Given all that, why were NASA scientists so excited last week to announce that one of their Mars rovers, having crawled across the planet for five weeks, finally determined that Mars, at some point in its deep past, was indeed "drenched"--to use NASA's term with liquid water?
Part of their excitement probably stems from sheer failure fatigue. NASA has had its share of setbacks in recent years including a few disastrous missions to Mars. So it was with some relief that lead investigator Steve Squyres announced that the rover Opportunity had accomplished its primary mission. "The puzzle pieces have been falling into place," he told a crowded press conference, "and the last piece fell into place a few days ago."
But there was also, for the NASA team, the pleasure that comes from making a genuine contribution to space science. For despite all the signs pointing to Mars' watery past, until Opportunity poked its instruments into the Martian rocks, nobody was really sure how real that water was. At least some of the surface formations that look water carved could have been formed by volcanism and wind. Just two years ago, University of Colorado researchers published a persuasive paper suggesting that any water on Mars was carried in by crashing comets and then quickly evaporated.
The experiments that put that theory to rest and nailed down the presence of water for good were largely conducted on one 10-in.-high, 65-ft.-wide rock outcropping in the Meridiani Planum that mission scientists dubbed El Capitan. The surface of the formation is made up of fine layers called parallel laminations that are often laid down by minerals settling out of water. The rock is also randomly pitted with cavities called vugs that are created when salt crystals form in briny water and then fall out or dissolve away.
Chemical analyses of El Capitan, performed with two different spectrometers, support the visual evidence. They show that it is rich in sulfates known to form in the presence of water as well as a mineral called jarosite, which not only forms in water but also actually contains a bit of water trapped in its matrix.

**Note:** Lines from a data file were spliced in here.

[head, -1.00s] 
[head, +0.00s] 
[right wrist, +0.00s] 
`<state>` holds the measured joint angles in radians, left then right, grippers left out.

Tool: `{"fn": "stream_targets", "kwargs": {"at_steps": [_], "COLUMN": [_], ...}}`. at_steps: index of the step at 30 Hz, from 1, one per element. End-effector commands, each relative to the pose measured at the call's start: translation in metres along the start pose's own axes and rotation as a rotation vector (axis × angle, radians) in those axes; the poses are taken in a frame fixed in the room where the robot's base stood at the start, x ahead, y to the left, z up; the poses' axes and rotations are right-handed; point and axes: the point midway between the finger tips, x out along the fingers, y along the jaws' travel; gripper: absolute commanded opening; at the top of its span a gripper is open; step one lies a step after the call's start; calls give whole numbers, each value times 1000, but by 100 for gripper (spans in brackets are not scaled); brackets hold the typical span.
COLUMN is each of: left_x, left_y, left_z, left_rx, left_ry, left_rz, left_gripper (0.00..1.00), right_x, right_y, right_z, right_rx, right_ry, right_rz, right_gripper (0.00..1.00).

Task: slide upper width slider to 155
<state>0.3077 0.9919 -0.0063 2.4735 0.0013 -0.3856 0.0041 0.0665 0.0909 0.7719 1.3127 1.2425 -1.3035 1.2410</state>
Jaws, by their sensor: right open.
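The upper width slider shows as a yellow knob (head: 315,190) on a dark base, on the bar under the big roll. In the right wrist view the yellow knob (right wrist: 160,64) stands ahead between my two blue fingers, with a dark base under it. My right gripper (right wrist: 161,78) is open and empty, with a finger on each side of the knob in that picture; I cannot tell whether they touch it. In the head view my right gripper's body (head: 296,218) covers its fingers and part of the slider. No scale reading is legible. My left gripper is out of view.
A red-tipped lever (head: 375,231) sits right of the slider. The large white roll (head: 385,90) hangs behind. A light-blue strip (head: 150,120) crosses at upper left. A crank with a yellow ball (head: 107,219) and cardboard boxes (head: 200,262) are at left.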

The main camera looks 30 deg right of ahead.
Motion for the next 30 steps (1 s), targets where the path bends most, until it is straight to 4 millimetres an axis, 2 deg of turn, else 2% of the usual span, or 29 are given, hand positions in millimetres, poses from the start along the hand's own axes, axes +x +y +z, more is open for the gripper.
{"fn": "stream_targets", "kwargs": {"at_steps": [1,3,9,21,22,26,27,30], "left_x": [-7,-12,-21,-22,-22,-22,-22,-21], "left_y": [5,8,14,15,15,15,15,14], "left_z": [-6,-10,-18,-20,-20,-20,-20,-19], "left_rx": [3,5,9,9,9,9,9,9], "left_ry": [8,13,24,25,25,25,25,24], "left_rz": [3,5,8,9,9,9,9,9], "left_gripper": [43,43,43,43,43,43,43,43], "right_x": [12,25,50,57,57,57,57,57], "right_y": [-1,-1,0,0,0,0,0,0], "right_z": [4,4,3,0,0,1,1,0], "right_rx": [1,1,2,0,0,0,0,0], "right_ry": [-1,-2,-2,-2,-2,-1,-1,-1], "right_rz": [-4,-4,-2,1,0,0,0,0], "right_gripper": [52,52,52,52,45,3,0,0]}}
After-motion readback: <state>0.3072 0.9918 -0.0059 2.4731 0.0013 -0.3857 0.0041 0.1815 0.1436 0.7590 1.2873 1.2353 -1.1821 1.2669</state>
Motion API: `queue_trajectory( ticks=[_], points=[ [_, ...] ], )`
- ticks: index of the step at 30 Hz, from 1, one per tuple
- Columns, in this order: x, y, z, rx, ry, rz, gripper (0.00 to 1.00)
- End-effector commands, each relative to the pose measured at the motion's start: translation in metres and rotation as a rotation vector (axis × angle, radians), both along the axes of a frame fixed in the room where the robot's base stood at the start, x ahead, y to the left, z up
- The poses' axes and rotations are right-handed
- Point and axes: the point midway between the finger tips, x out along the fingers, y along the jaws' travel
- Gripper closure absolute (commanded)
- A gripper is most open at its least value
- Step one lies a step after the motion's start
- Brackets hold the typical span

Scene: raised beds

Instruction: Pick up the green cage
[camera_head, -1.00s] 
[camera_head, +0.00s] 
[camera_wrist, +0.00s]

The most intriguing evidence comes in the form of the BB-size spherules or "blueberries," as NASA calls them scattered throughout the rock. Spheres like these can be formed either by volcanism or by minerals accreting under water, but the way the blueberries are mixed randomly through the rock not layered on top, as they would have been after a volcanic eruption strongly suggests the latter.
None of these findings are dispositive, but their combined weight persuaded NASA scientists to summarize their findings in unusually explicit language. "We have concluded that the rocks here were soaked with liquid water," said Squyres flatly. "The ground would have been suitable for life."
Does that mean that there was or still is life on Mars? The fossil record on Earth suggests that given enough time and H2O, life will eventually emerge, but there's nothing in the current findings to prove that this happened on Mars. Without more knowledge of such variables as temperature, atmosphere and the length of time Martian water existed, we can't simply assume that what happened on our planet would necessarily occur on another.
Opportunity and its twin robot Spirit are not equipped to search for life. Their mission is limited to looking for signs of water. But there's still a lot for them to do. Just knowing that rocks were wet doesn't tell you if the water was flowing or stationary, if it melted down from ice caps or seeped up through the ground. And if water was once there in such abundance, where did it go? Opportunity, which is very likely to exceed its planned 90-day mission, is already looking for those answers, toddling off to investigate other rocks farther and farther from its landing site. Spirit is conducting its own studies in Gusev Crater, on the opposite side of the planet.